Following introductions from each participant, delegation representatives from IIUM and the University of Sarajevo presented gifts to Bushman and Bridgewater’s Dr. Jamie Frueh, professor of global politics, director of the Center for Engaged Learning and Barzinji Project Steering Committee member. (Bridgewater College presented each delegation member with a gift bag at the start of the day.) Dr. Hamzeh Salleh, Dean of the International Institute for Halal Research and Training at IIUM, presented Bushman with a three-volume reference book, Natural Science from the Worldview of the Quran, as well as pamphlets and prospectuses about IIUM. Dr. Dženana Husremović, Vice Rector for science research at the University of Sarajevo, gave Bushman a wooden box containing a Flower of Srebrenica, which is a symbol of remembrance of the victims of the Srebrenica genocide during the Bosnian War in 1995. The flower, Husremović said, represents hope. She also gave Bushman and Frueh traditional Bosnian copper plates engraved with an image of Sarajevo.

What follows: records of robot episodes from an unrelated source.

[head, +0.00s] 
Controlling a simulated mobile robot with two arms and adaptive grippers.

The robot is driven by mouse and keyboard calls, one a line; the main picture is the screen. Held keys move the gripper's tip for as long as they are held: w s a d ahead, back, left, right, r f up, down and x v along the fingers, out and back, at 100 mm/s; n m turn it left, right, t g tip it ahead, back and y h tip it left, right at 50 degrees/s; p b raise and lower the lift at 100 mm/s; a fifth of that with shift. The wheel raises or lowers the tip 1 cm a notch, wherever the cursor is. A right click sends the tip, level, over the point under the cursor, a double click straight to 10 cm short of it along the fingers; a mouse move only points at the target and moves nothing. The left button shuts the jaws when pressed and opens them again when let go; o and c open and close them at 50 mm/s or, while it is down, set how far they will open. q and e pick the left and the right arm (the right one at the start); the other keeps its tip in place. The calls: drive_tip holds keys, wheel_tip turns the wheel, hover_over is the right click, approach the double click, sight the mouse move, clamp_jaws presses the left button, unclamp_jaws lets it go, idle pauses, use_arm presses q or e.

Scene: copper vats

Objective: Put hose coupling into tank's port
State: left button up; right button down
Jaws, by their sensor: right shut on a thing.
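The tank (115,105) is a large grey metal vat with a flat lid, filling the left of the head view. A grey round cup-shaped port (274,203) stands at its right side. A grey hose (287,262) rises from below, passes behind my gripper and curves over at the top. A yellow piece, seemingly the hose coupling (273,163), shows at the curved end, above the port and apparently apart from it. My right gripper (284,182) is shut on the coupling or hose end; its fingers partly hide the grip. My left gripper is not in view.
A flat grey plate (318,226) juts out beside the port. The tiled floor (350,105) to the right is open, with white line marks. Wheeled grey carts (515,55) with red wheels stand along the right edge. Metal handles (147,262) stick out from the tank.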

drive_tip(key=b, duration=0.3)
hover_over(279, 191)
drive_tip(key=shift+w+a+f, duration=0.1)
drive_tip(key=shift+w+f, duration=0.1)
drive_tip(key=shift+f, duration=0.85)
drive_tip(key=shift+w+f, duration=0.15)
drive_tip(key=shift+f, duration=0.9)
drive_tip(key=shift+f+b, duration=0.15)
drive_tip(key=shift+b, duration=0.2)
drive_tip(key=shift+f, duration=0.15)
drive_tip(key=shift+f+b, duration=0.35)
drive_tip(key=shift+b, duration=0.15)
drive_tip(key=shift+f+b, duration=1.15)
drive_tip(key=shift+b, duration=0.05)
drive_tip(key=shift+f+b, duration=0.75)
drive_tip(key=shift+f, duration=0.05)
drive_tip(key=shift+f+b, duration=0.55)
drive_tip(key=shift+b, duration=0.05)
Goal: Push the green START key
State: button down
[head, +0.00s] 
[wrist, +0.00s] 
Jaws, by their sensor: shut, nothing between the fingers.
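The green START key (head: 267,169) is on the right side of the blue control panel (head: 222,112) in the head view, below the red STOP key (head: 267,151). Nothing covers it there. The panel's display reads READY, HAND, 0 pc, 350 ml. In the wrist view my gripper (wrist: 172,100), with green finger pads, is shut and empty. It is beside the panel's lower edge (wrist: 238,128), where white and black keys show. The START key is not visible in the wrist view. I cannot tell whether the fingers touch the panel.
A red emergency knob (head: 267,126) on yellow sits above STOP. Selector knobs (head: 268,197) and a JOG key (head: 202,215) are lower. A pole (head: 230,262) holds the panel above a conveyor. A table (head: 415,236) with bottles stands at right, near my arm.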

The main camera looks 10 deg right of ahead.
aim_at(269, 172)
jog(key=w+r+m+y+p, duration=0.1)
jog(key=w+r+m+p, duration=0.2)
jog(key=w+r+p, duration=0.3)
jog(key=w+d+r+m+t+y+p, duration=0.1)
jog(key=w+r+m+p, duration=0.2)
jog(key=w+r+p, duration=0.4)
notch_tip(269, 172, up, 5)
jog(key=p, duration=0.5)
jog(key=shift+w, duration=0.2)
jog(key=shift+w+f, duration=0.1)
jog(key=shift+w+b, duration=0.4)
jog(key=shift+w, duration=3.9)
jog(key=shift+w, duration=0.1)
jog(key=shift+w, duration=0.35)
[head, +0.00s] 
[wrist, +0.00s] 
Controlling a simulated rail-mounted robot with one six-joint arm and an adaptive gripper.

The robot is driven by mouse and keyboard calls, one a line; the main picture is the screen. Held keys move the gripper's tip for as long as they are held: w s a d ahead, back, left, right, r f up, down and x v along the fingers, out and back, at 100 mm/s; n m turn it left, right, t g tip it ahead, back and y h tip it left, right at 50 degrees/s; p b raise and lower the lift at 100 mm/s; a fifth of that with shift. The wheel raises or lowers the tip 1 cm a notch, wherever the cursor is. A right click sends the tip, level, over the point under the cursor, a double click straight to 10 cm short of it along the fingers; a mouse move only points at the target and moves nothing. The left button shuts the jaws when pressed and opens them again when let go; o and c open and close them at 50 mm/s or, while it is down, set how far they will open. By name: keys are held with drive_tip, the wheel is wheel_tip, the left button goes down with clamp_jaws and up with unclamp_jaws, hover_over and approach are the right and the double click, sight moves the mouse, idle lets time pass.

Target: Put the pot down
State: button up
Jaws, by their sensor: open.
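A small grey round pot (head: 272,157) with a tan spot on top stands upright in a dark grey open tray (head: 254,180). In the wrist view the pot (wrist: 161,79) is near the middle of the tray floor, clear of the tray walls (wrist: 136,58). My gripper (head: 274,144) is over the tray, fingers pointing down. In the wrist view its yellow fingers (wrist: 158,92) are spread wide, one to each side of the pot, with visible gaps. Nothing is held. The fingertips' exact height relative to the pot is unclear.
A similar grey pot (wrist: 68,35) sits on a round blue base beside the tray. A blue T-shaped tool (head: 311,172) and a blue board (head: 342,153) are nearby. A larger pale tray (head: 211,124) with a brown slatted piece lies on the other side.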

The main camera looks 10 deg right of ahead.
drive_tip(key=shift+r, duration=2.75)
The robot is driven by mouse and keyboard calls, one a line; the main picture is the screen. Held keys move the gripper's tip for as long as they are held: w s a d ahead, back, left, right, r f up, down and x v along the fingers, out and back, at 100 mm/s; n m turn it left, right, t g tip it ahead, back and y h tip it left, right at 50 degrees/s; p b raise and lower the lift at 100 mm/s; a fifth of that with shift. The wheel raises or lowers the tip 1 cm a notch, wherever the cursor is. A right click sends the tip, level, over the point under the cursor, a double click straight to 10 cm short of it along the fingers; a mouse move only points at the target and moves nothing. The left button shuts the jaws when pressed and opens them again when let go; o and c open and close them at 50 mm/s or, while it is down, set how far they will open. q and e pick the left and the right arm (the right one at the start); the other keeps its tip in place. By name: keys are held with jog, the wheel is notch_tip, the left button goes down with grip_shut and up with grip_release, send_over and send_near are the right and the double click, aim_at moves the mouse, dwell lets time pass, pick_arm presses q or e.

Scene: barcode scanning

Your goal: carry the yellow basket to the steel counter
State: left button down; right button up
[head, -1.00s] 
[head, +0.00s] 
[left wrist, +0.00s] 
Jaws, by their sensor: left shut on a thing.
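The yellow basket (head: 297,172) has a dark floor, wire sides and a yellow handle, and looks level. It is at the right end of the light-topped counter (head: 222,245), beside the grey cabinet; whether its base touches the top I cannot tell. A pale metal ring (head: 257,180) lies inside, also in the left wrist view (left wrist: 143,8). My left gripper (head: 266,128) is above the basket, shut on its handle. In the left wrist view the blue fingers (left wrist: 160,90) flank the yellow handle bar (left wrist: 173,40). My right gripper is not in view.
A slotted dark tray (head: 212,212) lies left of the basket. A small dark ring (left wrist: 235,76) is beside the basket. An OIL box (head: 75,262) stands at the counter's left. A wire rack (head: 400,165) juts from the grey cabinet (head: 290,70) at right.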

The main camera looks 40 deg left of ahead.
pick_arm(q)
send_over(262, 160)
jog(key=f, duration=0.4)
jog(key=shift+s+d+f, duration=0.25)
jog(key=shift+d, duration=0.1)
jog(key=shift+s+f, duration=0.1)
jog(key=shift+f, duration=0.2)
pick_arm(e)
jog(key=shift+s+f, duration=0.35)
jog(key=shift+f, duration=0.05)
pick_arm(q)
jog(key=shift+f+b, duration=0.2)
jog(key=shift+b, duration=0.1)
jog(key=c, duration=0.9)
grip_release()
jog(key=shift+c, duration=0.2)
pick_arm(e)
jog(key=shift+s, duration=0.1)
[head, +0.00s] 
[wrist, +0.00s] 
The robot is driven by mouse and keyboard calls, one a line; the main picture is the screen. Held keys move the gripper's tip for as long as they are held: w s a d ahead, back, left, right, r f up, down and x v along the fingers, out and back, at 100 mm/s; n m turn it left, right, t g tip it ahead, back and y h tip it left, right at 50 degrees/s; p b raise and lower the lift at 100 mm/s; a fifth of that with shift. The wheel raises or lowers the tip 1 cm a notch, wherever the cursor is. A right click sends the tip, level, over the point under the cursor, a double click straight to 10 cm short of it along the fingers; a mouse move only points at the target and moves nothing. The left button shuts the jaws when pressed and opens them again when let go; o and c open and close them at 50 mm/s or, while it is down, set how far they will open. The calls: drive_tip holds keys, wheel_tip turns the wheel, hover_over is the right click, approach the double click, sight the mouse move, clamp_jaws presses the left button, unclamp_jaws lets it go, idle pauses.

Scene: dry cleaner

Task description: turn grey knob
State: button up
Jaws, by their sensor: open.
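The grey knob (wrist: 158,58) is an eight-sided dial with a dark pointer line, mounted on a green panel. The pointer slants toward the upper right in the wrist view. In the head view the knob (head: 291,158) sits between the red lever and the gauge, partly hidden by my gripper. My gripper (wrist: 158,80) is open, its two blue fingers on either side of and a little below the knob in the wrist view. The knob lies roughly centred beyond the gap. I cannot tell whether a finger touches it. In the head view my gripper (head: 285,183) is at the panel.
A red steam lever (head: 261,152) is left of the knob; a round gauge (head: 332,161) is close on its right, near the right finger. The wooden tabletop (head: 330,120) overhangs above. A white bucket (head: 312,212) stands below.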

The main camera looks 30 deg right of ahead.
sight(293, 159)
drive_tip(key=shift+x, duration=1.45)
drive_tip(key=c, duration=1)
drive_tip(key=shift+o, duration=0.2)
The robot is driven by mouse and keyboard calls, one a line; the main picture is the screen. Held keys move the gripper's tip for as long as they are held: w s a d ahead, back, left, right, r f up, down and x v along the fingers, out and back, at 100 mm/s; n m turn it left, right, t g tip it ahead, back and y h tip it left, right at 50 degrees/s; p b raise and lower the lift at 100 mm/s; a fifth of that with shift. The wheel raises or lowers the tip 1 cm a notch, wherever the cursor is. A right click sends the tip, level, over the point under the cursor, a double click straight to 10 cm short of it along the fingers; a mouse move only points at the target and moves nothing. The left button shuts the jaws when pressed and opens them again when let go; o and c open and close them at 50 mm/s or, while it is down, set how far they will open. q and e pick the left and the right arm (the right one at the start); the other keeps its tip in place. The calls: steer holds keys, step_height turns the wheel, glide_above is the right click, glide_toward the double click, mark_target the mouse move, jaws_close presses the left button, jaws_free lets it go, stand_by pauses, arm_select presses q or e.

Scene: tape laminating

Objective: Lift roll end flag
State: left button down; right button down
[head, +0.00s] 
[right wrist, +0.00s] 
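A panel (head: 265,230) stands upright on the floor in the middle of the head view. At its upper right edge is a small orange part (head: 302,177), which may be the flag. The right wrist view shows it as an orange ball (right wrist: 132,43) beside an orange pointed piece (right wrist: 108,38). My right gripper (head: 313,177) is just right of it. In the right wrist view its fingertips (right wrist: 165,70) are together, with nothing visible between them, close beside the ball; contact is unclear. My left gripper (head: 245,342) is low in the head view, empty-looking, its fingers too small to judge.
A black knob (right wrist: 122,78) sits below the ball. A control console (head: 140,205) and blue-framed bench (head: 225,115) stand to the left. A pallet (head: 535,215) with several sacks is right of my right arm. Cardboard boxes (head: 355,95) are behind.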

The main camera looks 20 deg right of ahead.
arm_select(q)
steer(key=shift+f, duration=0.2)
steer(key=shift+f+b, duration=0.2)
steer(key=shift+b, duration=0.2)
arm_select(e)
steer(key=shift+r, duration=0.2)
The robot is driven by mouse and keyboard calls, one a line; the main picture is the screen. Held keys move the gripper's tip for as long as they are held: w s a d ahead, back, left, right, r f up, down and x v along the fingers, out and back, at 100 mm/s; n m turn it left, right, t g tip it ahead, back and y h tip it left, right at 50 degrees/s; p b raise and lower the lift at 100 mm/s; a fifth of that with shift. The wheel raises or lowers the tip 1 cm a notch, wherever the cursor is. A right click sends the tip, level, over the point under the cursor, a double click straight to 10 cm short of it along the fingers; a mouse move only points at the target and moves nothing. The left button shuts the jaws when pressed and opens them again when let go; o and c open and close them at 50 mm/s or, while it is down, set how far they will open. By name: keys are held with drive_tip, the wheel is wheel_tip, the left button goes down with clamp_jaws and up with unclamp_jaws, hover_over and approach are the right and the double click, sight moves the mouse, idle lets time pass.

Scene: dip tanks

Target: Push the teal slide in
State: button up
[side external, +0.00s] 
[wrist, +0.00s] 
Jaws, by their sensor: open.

After an overview of the project’s mission by Mirza, the visiting international delegates toured Bridgewater’s campus, followed by a working lunch, a roundtable discussion with various College student groups and one-on-one meetings with their Bridgewater College counterparts. Tuesday’s itinerary includes the opportunity to attend classes by Dr. Betsy Hayes, Division Head for Humanities and Social Sciences and Associate Professor of sociology, and Frueh, a roundtable discussion on public discourse in the classroom and a wrap-up discussion of lessons learned and questions about the culture of civil discourse at Bridgewater.
Regarding this year’s theme, Frueh said it’s important that other universities have different answers to the question of a university’s role in civil discourse.
“The value of this interaction is to have that experience of difference,” Frueh said. “There are topics within any society in which people have to sort through their differences, and we as a culture in America celebrate those opportunities.”